Subclasses override this method to apply formatting. For example, MarkStrong.to_markdown("text") returns "**text**".

Parameters:

text – The text content to format.

Returns:

The formatted text. Default returns text unchanged.

class atlas_doc_parser.mark_or_node.BaseNode(type: str = <factory>)[source]

Base class for ADF nodes (document structure elements).

Nodes represent structural elements of the document, such as: - Block nodes: paragraph, heading, codeBlock, table - Inline nodes: text, mention, emoji

Nodes can contain: - attrs: Node-specific attributes - content: Child nodes (for container nodes) - marks: Text formatting (for inline nodes)

Subclasses should override to_markdown() to provide format conversion.

classmethod from_dict(dct: Dict[str, Any]) T_NODE[source]

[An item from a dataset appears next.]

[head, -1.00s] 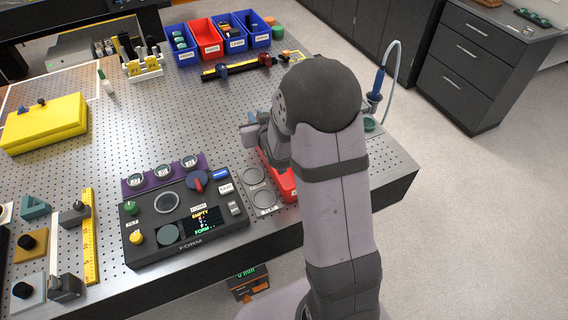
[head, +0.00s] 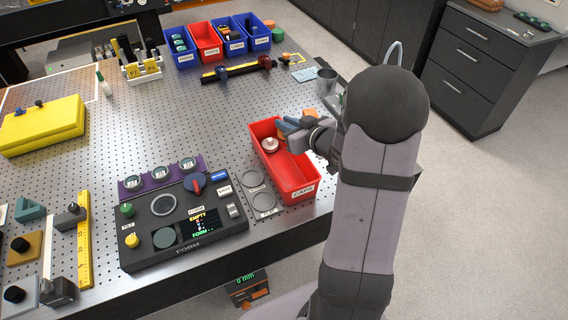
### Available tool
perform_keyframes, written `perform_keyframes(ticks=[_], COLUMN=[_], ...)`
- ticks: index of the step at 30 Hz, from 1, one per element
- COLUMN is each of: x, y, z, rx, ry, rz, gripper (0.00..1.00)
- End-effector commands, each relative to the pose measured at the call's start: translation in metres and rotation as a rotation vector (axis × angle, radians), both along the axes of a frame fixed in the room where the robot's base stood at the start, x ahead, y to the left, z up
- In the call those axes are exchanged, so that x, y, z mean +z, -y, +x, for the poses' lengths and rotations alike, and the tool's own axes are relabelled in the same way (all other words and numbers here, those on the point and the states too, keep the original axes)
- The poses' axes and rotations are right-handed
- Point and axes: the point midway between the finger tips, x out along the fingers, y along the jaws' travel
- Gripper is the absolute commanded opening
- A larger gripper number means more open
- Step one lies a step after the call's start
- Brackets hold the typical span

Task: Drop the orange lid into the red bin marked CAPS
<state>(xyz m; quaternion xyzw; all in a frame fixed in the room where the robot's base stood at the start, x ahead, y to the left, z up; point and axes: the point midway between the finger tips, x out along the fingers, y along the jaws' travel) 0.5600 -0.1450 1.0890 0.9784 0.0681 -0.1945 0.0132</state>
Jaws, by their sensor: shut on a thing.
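The red bin marked CAPS (head: 309,173) stands open on the perforated table at the centre, its label on the near wall. A small silvery round piece (head: 270,145) is inside it. My gripper (head: 290,124), with blue fingers, is above the bin's far right part. It is shut on something. An orange piece (head: 311,113), which looks like the orange lid, shows just behind the fingers; the wrist hides part of it and the exact grip is unclear.
A dark control panel (head: 160,250) and two grey rings (head: 264,201) lie left of the bin. A metal cup (head: 326,82) stands behind my gripper. Blue and red bins (head: 206,54) line the back. A yellow case (head: 42,135) is at the left. The table between is mostly clear.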

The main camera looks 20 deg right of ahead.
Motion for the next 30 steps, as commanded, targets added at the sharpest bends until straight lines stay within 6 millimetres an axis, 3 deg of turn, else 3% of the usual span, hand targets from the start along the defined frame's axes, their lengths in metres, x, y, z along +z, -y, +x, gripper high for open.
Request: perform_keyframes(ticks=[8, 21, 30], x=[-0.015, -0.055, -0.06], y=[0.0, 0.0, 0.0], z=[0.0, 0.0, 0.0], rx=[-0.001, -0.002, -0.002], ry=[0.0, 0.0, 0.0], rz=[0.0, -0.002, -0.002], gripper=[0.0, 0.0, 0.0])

Deserialize from dictionary.

Handles nested deserialization of: - attrs: Using the field type’s from_dict() - content: Using parse_node() for each child - marks: Using parse_mark() for each mark

Unimplemented node/mark types are gracefully skipped with an optional warning (controlled by settings.WARN_UNIMPLEMENTED_TYPE). Other parsing errors are propagated normally.

to_dict() Dict[str, Any][source]

Serialize to dictionary, handling nested attrs, content, and marks.

to_markdown(ignore_error: bool = False) str[source]

Convert this node to Markdown format.

The default implementation raises NotImplementedError. This is intentional for several reasons:

  1. Fail fast during development. When implementing new node types, we want to immediately discover which nodes haven’t implemented to_markdown() rather than silently producing empty output or skipping content. This helps catch missing implementations early.

  2. The ignore_error parameter provides an escape hatch. In production, if our code has bugs or a node type is partially implemented, users can pass ignore_error=True to gracefully skip nodes that fail to convert. This flag should be propagated recursively to all nested to_markdown() calls via helper functions like content_to_markdown().

  3. Error handling is explicit. The library user decides whether to fail fast (for debugging and development) or degrade gracefully (for production use cases where partial output is acceptable).

Subclasses must override this method to provide actual conversion logic.

Parameters:

ignore_error – If True, errors in nested conversions are silently skipped. If False (default), errors propagate immediately. This flag should be passed down to any nested to_markdown() calls.

Returns:

The Markdown representation of this node.

Raises:

NotImplementedError – Always raised by the base class to ensure subclasses implement this method.